Beethoven nos é apresentado como gênio intratável, misantropo, desajeitado –parece que não tinha nenhuma habilidade manual, salvo na hora de sentar-se ao piano. Um ser único, que sobrevive a um pai alcoólatra que pretendia fazer do seu filho um músico (talvez para aproveitar-se dos benefícios que lhe podia trazer) mas que não tolera que improvise, toque sem partitura, ou faça acordes com a mão direita. “Que bobagem é essa? Toca de acordo com as notas na partitura. Chega de brincadeiras, ou te arranco as orelhas”.  Um homem que consegue criar música celestial, no meio da miséria e da sujeira. As notas das suas sinfonias desfilam no meio de pratos sujos de vários dias, ou da banheira no centro da sala, junto do piano.  “O Beethoven quarentão, do ponto de vista do asseio, irrelevante para a produção de um gênio mas importante para sua vida e relações pessoais, chegava a ser repulsivo”. Esse homem tão desagradável, chegou a dizer Goethe.

Rossini, o fecundo compositor de óperas italiano fecha estas simpáticas páginas com outras peculiaridades de gênio: sai de cenário musical com 39 anos, e dedica os 37 restantes a uma das suas paixões: a gastronomia (o autor lembra de como o sobrenome Rossini, um tremendo gourmand,  está presente em pratos de haute cuisine).

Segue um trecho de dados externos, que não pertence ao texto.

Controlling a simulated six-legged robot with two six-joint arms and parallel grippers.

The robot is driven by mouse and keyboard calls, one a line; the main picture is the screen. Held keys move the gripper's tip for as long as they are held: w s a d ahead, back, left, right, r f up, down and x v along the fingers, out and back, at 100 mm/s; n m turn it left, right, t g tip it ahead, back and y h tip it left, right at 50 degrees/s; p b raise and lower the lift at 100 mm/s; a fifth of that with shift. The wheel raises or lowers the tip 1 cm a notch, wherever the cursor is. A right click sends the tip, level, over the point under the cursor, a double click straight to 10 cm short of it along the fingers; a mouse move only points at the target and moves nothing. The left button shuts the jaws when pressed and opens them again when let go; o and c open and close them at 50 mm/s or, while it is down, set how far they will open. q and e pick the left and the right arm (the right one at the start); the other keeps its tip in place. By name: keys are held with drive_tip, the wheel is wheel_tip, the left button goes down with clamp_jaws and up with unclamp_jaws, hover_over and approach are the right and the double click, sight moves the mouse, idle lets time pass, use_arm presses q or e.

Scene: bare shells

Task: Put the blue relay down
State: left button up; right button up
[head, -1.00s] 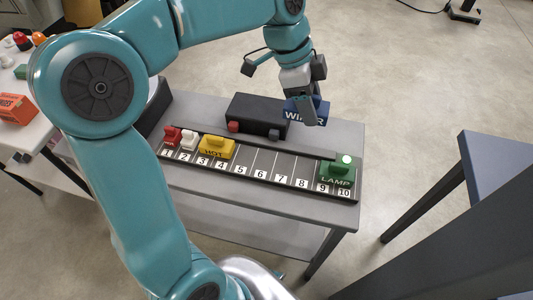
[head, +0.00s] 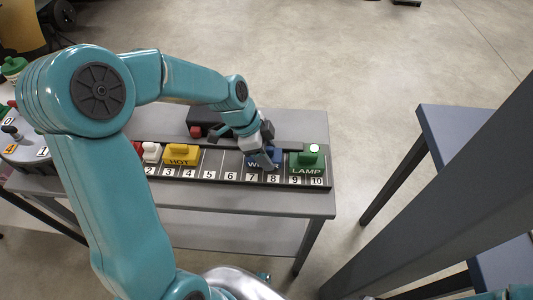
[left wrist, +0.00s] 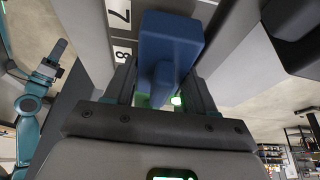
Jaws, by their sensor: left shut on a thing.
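The blue relay (head: 255,164), with partly hidden white lettering, is at slots 7 and 8 of the dark numbered rail (head: 217,173). My left gripper (head: 268,160) is shut on it from above. In the left wrist view the blue relay (left wrist: 166,52) sits between the two fingers, beside the slot number 7. I cannot tell whether its underside touches the rail.
The yellow HOT block (head: 181,156) is to the left, with bare slots between it and the blue relay. The green LAMP block (head: 307,160) is close on the right at slots 9 and 10. A white block (head: 151,151) and a dark box (head: 205,119) are also on the grey table (head: 300,120).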

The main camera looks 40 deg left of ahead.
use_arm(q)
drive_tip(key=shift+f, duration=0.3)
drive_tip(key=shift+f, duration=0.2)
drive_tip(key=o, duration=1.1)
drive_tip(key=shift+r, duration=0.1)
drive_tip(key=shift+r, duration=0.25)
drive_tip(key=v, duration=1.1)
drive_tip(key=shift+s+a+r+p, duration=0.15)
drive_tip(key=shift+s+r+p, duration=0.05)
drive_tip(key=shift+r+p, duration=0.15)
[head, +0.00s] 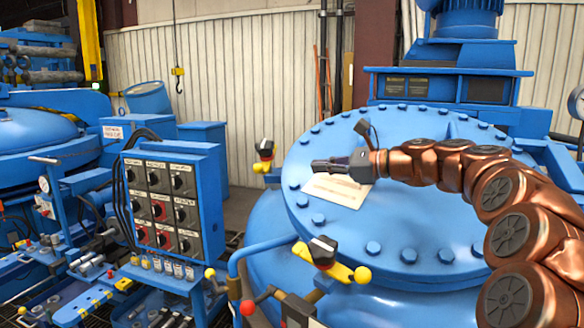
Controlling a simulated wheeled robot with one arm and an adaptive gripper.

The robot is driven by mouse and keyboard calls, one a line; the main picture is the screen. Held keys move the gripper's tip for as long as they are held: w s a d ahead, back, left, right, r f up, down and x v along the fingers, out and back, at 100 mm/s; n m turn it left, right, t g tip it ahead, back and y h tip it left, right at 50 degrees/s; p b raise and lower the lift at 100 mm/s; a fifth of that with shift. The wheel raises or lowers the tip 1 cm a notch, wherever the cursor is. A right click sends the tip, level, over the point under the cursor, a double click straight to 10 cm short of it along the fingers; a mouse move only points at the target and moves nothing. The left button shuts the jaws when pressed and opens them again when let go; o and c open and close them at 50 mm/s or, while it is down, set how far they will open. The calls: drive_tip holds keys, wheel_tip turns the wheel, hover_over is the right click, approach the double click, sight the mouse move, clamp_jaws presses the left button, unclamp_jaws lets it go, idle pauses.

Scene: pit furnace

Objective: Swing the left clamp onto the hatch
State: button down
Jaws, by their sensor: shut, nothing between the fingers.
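The hatch (420,215) is a large round blue lid with bolts around its rim, in the right half of the head view. One clamp (265,158), with a black knob and yellow parts, stands just outside the hatch's left edge, turned off the lid. A second clamp (330,260), with a black handle and a yellow bar with a ball end, is at the front left edge of the hatch. I cannot tell whether it touches the rim. My gripper (318,165) is shut and empty above the left part of the hatch, pointing left, to the right of the first clamp and apart from it.
A pale label plate (338,190) lies on the hatch below my gripper. A blue control box (172,200) with several black and red knobs stands left. A blue motor housing (448,85) stands behind the hatch.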

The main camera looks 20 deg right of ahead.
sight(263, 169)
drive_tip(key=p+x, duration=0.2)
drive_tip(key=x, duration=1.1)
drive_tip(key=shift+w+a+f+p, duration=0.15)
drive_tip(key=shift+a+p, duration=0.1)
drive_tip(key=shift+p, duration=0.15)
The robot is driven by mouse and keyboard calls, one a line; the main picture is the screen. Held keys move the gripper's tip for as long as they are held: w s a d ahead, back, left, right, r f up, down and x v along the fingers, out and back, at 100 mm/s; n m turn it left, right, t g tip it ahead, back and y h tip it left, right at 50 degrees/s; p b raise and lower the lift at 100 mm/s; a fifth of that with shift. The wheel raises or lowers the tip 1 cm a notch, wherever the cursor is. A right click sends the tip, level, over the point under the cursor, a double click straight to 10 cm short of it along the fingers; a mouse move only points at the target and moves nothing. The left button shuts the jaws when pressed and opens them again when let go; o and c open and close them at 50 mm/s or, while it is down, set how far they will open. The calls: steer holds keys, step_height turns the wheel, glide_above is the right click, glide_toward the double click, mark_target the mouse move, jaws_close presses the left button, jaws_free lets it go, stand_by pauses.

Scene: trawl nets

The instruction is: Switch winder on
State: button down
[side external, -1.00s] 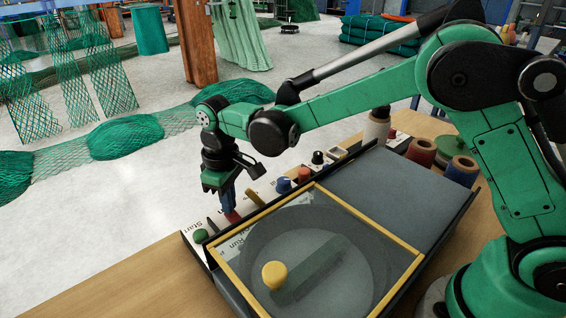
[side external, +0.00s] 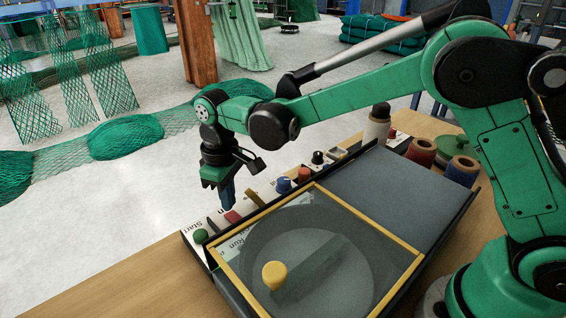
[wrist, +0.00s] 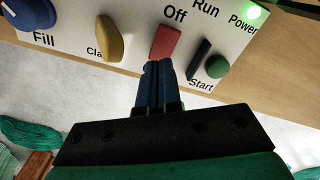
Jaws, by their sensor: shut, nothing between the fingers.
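The winder's white control panel (wrist: 130,20) runs along the near edge in the wrist view. A red switch (wrist: 165,42) sits below the word "Off"; it also shows in the side view (side external: 233,217). A dark lever (wrist: 199,60) stands between it and a green button (wrist: 216,66) marked "Start". A green light marked "Power" (wrist: 253,12) is lit. My gripper (wrist: 158,66) is shut and empty, its tips right at the near end of the red switch. I cannot tell whether they touch. In the side view my gripper (side external: 228,206) points down at the panel's outer side.
A yellow lever (wrist: 109,38) and a blue knob (wrist: 30,14) marked "Fill" stand left of the red switch. A clear yellow-framed cover (side external: 345,215) with a yellow knob (side external: 274,275) lies behind the panel. Thread spools (side external: 462,170) stand at the bench's far end.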

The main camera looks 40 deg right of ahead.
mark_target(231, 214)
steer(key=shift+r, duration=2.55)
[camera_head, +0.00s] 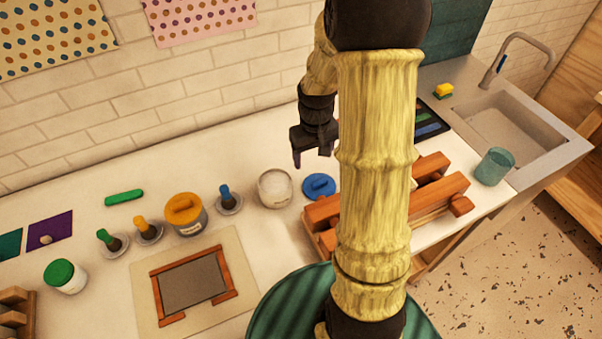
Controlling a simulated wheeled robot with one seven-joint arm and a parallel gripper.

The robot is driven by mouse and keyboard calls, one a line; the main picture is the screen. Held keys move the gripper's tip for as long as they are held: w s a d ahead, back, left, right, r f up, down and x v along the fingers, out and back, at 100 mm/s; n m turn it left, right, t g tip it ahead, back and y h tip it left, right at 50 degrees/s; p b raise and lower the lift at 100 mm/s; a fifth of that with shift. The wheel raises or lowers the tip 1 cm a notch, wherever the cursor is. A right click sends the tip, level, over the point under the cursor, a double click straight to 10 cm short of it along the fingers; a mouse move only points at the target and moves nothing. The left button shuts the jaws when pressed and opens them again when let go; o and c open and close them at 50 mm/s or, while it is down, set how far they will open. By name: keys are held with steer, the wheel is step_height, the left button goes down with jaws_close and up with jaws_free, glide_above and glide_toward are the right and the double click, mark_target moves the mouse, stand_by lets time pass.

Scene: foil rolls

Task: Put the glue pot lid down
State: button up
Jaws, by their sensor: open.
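A blue lid (319,186) with a raised handle lies flat on the white counter, just left of my arm. An open white pot (275,188) stands beside it on the left, with no lid on it. My gripper (312,160) hangs in the air above and behind the blue lid, fingers pointing down. It is open, and I see nothing between its fingers. An orange-lidded jar (186,213) stands further left. A green-lidded jar (65,276) stands at the left front. My arm hides part of the counter right of the blue lid.
A wooden rack with red-brown blocks (440,190) stands right of the lid, partly behind my arm. Small brushes in dishes stand near the orange-lidded jar. A framed grey panel (194,284) lies on a board in front. A glass (494,167) stands by the sink (513,130).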

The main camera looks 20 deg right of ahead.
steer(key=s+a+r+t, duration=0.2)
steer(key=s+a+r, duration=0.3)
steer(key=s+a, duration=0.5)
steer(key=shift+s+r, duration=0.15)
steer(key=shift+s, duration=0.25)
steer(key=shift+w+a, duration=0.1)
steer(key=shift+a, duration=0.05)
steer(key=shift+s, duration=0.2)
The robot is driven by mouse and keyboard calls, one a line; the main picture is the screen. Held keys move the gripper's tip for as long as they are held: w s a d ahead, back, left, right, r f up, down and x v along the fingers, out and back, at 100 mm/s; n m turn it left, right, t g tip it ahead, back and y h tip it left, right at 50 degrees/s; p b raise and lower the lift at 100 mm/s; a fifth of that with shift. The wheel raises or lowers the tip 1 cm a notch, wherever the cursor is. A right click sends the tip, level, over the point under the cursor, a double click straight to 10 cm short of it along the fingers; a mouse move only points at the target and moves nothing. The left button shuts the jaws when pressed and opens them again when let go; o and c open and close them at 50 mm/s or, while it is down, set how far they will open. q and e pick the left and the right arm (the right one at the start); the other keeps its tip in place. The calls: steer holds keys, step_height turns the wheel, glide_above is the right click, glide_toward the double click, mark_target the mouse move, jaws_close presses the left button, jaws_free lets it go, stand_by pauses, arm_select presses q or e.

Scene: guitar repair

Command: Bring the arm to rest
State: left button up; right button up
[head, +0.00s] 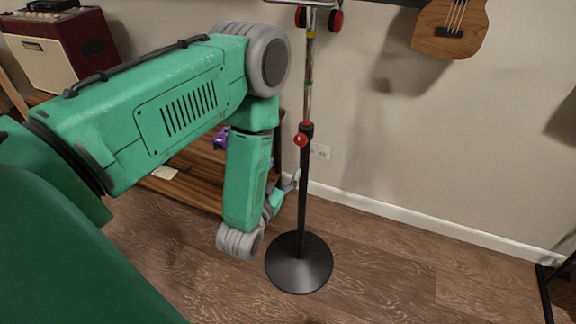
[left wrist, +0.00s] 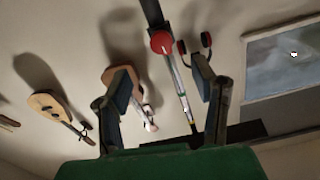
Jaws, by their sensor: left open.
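My left arm, green with grey joints, reaches in from the left in the head view and bends down at the elbow. My left gripper (head: 284,192) is partly hidden behind its own forearm, close to the left side of a black stand's pole (head: 303,205). In the left wrist view the two fingers of the left gripper (left wrist: 161,85) are spread apart, with nothing held between them. The stand's pole and red knob (left wrist: 162,42) show beyond the fingers. I cannot tell whether the gripper touches the pole. My right gripper is in neither view.
The stand's round base (head: 299,272) rests on the wooden floor. A wooden shelf (head: 190,186) with a purple item (head: 220,138) is behind my arm. An amplifier (head: 52,45) stands at the left. A small guitar (head: 450,30) hangs on the wall. Floor at the right is mostly clear.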

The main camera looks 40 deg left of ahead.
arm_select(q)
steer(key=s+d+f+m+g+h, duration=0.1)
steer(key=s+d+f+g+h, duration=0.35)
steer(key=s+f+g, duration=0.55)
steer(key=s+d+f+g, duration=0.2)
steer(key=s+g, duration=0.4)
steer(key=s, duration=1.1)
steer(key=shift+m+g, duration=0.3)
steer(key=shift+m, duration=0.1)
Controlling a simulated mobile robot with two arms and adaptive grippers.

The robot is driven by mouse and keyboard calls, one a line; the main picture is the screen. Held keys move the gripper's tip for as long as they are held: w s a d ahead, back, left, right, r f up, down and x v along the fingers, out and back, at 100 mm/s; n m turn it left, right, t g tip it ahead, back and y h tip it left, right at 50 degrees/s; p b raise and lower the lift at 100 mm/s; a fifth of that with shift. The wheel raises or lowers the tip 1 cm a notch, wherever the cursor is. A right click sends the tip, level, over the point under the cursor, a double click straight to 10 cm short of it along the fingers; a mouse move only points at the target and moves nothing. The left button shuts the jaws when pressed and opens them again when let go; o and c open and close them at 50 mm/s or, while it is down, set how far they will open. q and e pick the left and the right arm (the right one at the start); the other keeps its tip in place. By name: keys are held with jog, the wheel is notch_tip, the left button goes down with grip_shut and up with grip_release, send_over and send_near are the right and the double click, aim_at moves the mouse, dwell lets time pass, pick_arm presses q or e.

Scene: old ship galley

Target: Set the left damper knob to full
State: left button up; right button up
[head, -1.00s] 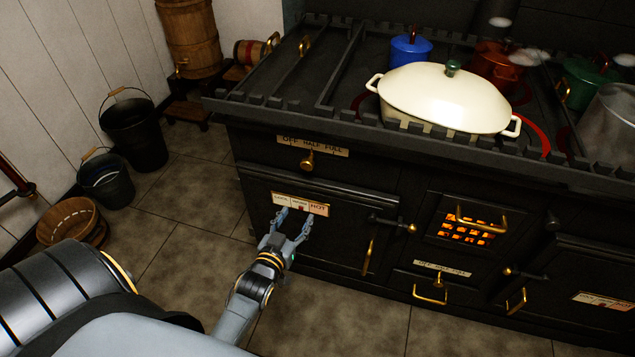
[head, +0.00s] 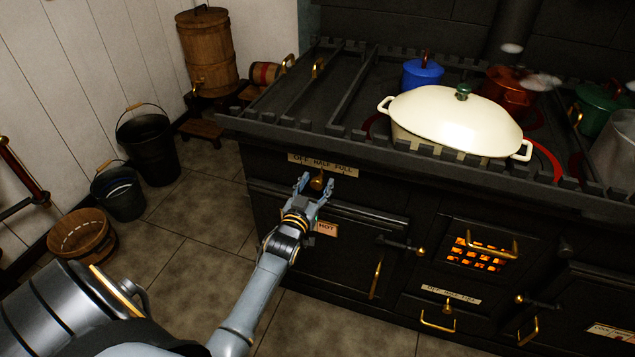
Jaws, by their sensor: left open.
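The left damper knob (head: 317,181) is a brass knob on the black stove front, below a label plate (head: 323,164) reading OFF HALF FULL. My left gripper (head: 316,184) is open, with its two fingers pointing up on either side of the knob. From this angle I cannot tell whether the fingers touch it. The knob's pointer is partly hidden by the fingers, so its setting is unclear. My right gripper is out of view.
The oven door's HOT label (head: 327,229) is partly covered by my left gripper. A cream pot (head: 455,120) and a blue pot (head: 422,73) stand on the stove (head: 340,135). Buckets (head: 147,150) and a wooden tub (head: 83,238) stand on the floor at left.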

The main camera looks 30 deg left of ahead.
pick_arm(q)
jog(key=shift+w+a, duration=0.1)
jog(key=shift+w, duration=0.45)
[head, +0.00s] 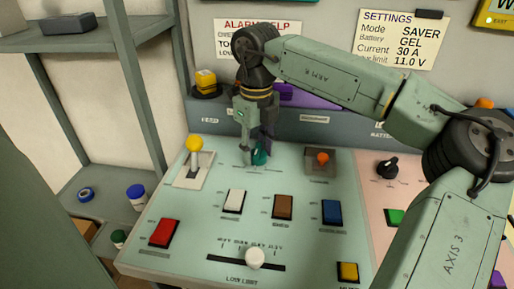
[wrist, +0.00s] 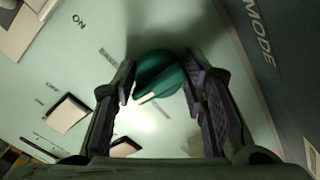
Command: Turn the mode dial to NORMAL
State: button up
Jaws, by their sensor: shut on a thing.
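The mode dial (wrist: 160,78) is a dark green knob with a pale pointer mark, set in the pale green panel. In the head view the dial (head: 260,156) shows only partly beside my gripper (head: 253,158), which reaches down to it from above. In the wrist view my gripper (wrist: 165,90) has one padded finger on each side of the dial and is shut on it. The pointer mark lies toward the lower left there. A MODE label (wrist: 261,32) is on the darker upright face nearby.
A lever with a yellow knob (head: 194,144) stands left of the dial, and an orange-tipped switch (head: 322,158) stands right. Several rocker switches and a white slider knob (head: 255,258) are nearer. The settings note (head: 400,38) reads Mode SAVER.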

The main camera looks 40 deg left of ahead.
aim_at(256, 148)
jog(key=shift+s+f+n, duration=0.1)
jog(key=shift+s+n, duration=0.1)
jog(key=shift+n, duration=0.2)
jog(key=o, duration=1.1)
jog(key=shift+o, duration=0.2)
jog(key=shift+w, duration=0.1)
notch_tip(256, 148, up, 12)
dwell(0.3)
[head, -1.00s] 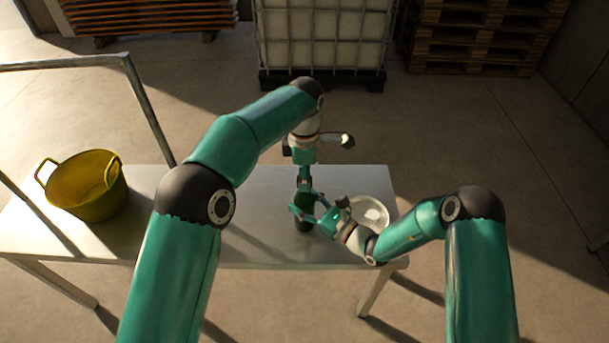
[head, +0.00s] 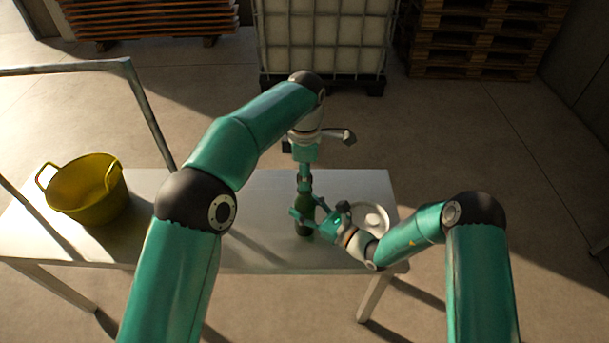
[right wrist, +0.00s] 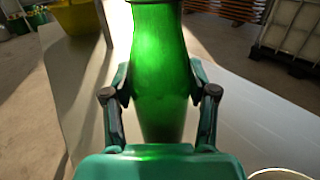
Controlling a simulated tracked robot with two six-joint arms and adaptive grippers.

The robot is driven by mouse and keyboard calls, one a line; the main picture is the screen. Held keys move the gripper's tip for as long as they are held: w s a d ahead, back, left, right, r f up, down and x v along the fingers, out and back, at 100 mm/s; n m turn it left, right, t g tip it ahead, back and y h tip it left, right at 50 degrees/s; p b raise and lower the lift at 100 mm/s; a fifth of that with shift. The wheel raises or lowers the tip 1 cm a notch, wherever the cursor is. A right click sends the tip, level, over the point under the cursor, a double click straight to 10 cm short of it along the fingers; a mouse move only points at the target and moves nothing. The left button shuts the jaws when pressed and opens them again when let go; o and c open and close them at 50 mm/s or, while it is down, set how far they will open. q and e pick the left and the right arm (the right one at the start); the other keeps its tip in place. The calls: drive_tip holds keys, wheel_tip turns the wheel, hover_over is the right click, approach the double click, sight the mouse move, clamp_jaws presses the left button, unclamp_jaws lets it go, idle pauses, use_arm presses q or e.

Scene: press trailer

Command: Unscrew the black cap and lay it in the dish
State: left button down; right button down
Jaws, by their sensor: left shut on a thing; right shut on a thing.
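A green bottle (head: 304,228) stands upright on the metal table. It fills the middle of the right wrist view (right wrist: 160,70), where its top is cut off. My right gripper (head: 313,210) comes in from the right and is shut on the bottle's body, one finger on each side. My left gripper (head: 305,187) points down from above and is shut at the bottle's top. The black cap is hidden between its fingers, so I cannot tell how it sits on the neck. The pale round dish (head: 384,223) stands just right of the bottle, partly behind my right gripper.
A yellow two-handled tub (head: 88,190) stands on the left of the table (head: 255,245). A metal rail frame (head: 148,110) rises beside it. A caged white tank (head: 322,45) and pallets (head: 470,40) stand on the floor behind. The table between tub and bottle is clear.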

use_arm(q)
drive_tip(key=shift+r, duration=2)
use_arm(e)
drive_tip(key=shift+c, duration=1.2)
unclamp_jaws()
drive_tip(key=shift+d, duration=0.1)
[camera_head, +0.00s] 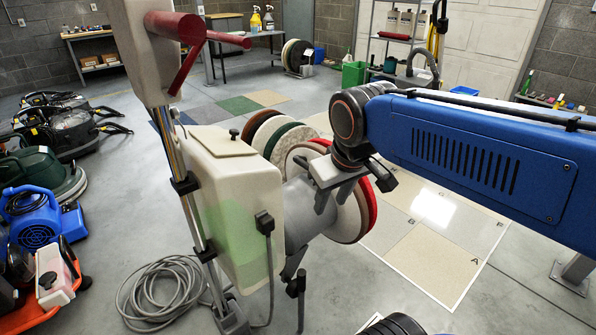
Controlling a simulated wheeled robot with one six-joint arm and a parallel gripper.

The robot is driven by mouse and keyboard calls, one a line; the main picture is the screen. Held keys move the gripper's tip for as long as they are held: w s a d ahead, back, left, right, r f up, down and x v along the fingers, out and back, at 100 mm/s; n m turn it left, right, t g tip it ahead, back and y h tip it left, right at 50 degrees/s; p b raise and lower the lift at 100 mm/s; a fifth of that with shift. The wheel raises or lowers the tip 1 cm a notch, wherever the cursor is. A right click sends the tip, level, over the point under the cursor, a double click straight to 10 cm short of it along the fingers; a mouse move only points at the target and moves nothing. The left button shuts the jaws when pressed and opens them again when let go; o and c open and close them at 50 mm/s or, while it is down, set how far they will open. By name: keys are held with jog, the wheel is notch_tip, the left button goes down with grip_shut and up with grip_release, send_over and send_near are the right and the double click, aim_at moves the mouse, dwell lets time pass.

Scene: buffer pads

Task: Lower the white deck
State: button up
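The cream-white floor machine stands at centre-left, with a tank (235,215) showing green liquid and a red-gripped handle (185,35) above it. Its pale round deck (342,222) is tipped up on edge, with a red pad (368,205) on its right face. A grey motor housing (302,215) joins the deck to the tank side. My gripper (334,197) is at the deck's upper part, in front of the motor housing. Its two fingers are apart, and I see nothing pinched between them. Whether they touch the deck is unclear. Part of the deck is hidden behind my gripper.
Several round pads (262,135) stand upright behind the machine. A coiled grey cable (160,290) lies at its lower left. Lettered floor tiles (425,262) lie at right. Other floor machines (65,130) and a blue blower (35,220) line the left side.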

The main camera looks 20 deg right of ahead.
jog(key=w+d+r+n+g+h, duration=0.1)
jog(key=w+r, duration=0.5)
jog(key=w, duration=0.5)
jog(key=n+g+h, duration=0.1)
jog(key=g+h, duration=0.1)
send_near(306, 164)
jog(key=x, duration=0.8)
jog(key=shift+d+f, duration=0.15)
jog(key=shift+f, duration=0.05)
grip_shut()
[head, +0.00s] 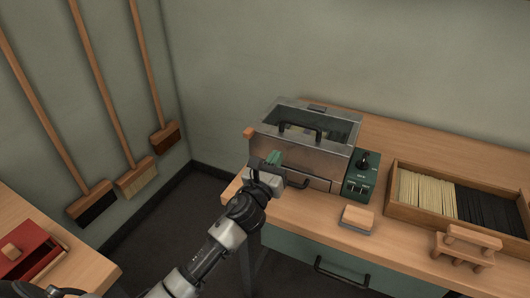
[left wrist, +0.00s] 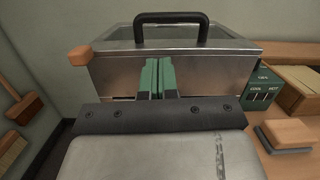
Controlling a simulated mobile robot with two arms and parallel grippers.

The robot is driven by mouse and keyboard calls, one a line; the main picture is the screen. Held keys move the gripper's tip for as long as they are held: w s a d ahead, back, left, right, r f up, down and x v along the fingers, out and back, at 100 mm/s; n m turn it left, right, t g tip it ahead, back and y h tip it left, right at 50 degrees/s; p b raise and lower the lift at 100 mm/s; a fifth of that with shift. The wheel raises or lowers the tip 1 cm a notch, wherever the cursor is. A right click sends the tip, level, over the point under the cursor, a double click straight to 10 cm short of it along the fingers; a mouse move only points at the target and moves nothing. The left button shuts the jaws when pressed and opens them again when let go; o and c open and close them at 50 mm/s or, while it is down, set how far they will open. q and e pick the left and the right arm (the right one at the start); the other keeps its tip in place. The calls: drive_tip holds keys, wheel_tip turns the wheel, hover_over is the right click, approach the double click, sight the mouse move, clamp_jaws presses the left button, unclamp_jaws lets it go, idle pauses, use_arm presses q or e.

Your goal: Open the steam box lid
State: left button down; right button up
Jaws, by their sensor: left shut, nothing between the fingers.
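The steam box (head: 305,165) is a grey metal box at the back left of the wooden bench. Its lid (head: 337,128) has a glass window and a black handle (head: 300,130), and it looks down. The lid handle also shows at the top of the left wrist view (left wrist: 172,18). My left gripper (head: 272,158) is in front of the box's left front, below the lid handle. Its green fingers (left wrist: 158,78) are together with nothing between them, in front of the box's front face. Whether they touch the box I cannot tell. My right gripper is not in view.
A green control box (head: 361,174) with a knob stands right of the steam box. A brush block (head: 357,218), a tray (head: 430,216) of pale and black bristles and a small wooden stand (head: 465,246) are on the bench. Brooms hang on the left wall.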

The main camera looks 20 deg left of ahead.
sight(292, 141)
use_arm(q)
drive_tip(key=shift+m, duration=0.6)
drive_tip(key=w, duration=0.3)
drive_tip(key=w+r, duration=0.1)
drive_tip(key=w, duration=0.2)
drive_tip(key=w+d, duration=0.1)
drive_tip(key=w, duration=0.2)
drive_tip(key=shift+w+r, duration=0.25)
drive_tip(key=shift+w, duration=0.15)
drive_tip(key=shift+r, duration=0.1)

Nesse interim culinário vai compondo alguma coisa aqui, outra lá, para os amigos e para Deus. Um fenômeno que a lenda não poupa com episódios que se não reais, não carecem de fundamento: Cai uma folha da cama onde Rossini compunha. Lá estava escrita uma ária de opera. E o músico, para não levantar-se no dia frio, prefere escrever de novo, melhorando-a. Tal era a sua facilidade. Por que se retirou? Parece que comentou em carta ocasião, justificando a sua saída precoce, o pendurar as chuteiras no auge da carreira. “Depois do Guilherme Tell um sucesso a mais na minha carreira não acrescentaria nada ao meu nome; mas um fracasso sim poderia afetá-lo”. De fato, quem não conhece a ouverture de Guilherme Tell? Vale a pena escutar, prestando atenção aos 4 minutos finais e ver como Karajan dirige sem dirigir: mostrando apenas o que sente ouvindo os compassos de Rossini. É outra versão da cultura, um belo fecho de ouro a estas agradáveis páginas que aumentam a cultura em crescimento fisiológico.  Em doses precisas, densas, como a boa musica dos autores aqui evocados.